Dove osano le cicogne recensione film di Fausto Brizzi con Angelo Pintus, Marta Zoboli e Andrea Perroni
In una Milano fatta di scuole pubbliche colorate e stranamente perfette, personaggi eccentrici e arredamenti di design, si sviluppa la storia scritta dal comico Angelo Pintus e da Fausto Brizzi, che ne cura la regia. Un approccio scanzonato e volutamente sopra le righe accompagna una comicità facile e, talvolta, infantile mentre apprendiamo il carattere di ogni personaggio.
Pintus è infatti un maestro di una scuola elementare sui generis, in cui i bambini sembrano comici tanto quanto il maestro, in cui l’insegnamento non è importante e il bullismo un simpatico scherzo.
La coppia protagonista che conosciamo ben presto rientra in quello schema di personaggi tipizzati atti a fare comicità: Pintus, eccentrico e insicuro, e Marta (Marta Zoboli), nevrotica e paranoica.
Fin da subito lo spettatore è messo al corrente che non siamo di fronte ad una coppia felice che si vuole bene, ma è chiaro l’intento umoristico. Tuttavia, questo velo di superficialità, è interrotto quando appare evidente la storia principale del lungometraggio: la maternità surrogata. Infatti, dopo che Angelo e Marta provano per l’ennesima volta ad avere un figlio, decidono di affidarsi alle cure di uno specialista, per poi capire che l’unica soluzione per avere un figlio, che sia comunque loro, è quello della maternità surrogata.
Un tema sicuramente delicato da trattare con rispetto e la dovuta accortezza. Il 16 ottobre del 2024 il Senato italiano ha dichiarato che la pratica della gestazione per altri è stata resa illegale, anche se compiuta in un altro paese; anzi, è stata dichiarata reato universale, termine che ha fatto discutere, dato che non è considerato un reato in tutti i paesi, per cui l’utilizzo della parola universale sembra improprio. È sicuramente un argomento scottante, al centro dell’informazione odierna, ma nel film di Brizzi appare come una simpatica avventura.
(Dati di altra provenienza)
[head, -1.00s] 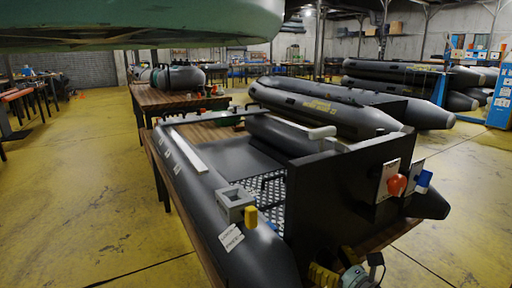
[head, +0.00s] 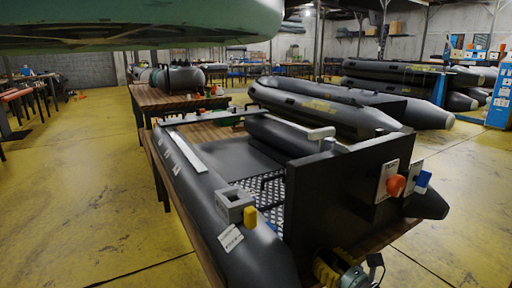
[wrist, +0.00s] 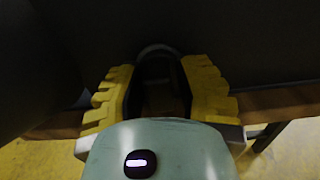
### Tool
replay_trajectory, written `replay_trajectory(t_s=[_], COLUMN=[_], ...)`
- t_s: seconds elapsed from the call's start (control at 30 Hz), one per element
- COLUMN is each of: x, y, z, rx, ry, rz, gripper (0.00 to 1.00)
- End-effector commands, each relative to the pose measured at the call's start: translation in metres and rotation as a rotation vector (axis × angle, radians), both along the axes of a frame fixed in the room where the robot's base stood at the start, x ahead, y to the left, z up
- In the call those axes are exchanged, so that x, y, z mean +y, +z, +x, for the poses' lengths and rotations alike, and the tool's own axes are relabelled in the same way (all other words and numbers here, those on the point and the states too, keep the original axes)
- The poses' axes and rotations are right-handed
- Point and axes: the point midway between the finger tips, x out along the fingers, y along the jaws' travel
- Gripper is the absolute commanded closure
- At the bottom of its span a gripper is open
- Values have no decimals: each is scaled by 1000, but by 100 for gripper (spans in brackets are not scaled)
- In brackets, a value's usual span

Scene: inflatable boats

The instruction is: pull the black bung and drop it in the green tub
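My gripper (head: 326,266) is low at the outer face of the boat's dark transom (head: 335,195), partly cut off by the bottom edge in the head view. In the wrist view its two yellow ridged fingers (wrist: 158,88) stand apart, with a dark gap between them and brown wood showing dimly through it. A grey curved rim (wrist: 156,49) shows just beyond the fingertips. I cannot clearly make out the black bung against the dark surface.
The grey inflatable boat (head: 190,190) lies on a wooden table (head: 155,165). A grey box (head: 234,204) and a yellow block (head: 250,217) sit on its near tube. A red knob (head: 396,186) and a blue piece (head: 423,180) are at the transom. The yellow floor at left is clear.

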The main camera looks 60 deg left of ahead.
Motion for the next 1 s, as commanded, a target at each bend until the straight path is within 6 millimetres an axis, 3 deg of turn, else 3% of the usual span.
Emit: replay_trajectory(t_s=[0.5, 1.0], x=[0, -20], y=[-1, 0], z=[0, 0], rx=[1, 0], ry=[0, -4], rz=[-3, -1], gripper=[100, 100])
A partire dal personaggio dell’infermiere corrotto Andrea (Andrea Perroni) che porta con sé una comicità ingenua, se non poco intelligente, fino ad arrivare al contesto da cui viene la ragazza disposta a intraprendere questa gestazione (Beatrice Arnera), in un garage dove oziano ragazzi “tossici” e truccati di nero. Entrambi sembrano raccontare il classico disagio descritto nelle fiction italiane di inizio secolo, dove non ci si preoccupava della credibilità o della profondità dei personaggi, ma dell’effetto comico. Purtroppo, questo setting sembra decisamente sbagliato per presentare un tema così importante come quello della maternità surrogata.
L’illegalità del metodo di concepimento diventa fenomeno di battute scontate e meccanismi di ricatto a fini ludici; il desiderio di avere un figlio da parte di Angelo e Marta è continuamente ridicolizzato facendolo apparire, ancora una volta, una superficiale avventura.
I personaggi di Dove osano le cicogne non sembrano adatti a una storia del genere, inoltre Pintus produce continuamente gag, alcune riuscite, altre meno, ma che fanno desiderare un momento di silenzio da parte di un personaggio che sembra non saper far altro che fare battute.
Il sogno di questa coppia di professionisti benestanti è supportato da carabinieri e infermieri corrotti e dall’appiattimento di personaggi stranieri utilizzati con leggerezza come pedine del racconto.
Bisogna chiedersi: è questo che il pubblico vuole? Ridere senza pensare? L’obiettivo può essere questo, ma si deve rinunciare a certe tematiche e si deve puntare su una comicità adatta ai giorni nostri, con i giusti ritmi e i giusti punti comici.
Dove osano le cicogne si presenta come un buon film di inizio secolo, per un pubblico distratto e che non pretende troppo, tuttavia, l’utilizzo di un tema così importante in un film così poco responsabile, avrebbe comunque destato stupore se non indignazione.
La regia è pulita, la fotografia chiara e semplice, simile a quella di una pubblicità; gli attori si impegnano, cercando di farcela in una sceneggiatura debole e piena di problematiche.
Pur consapevole della portata comica del film, lo spettatore odierno resta estremamente deluso dalla presentazione dei personaggi e degli eventi.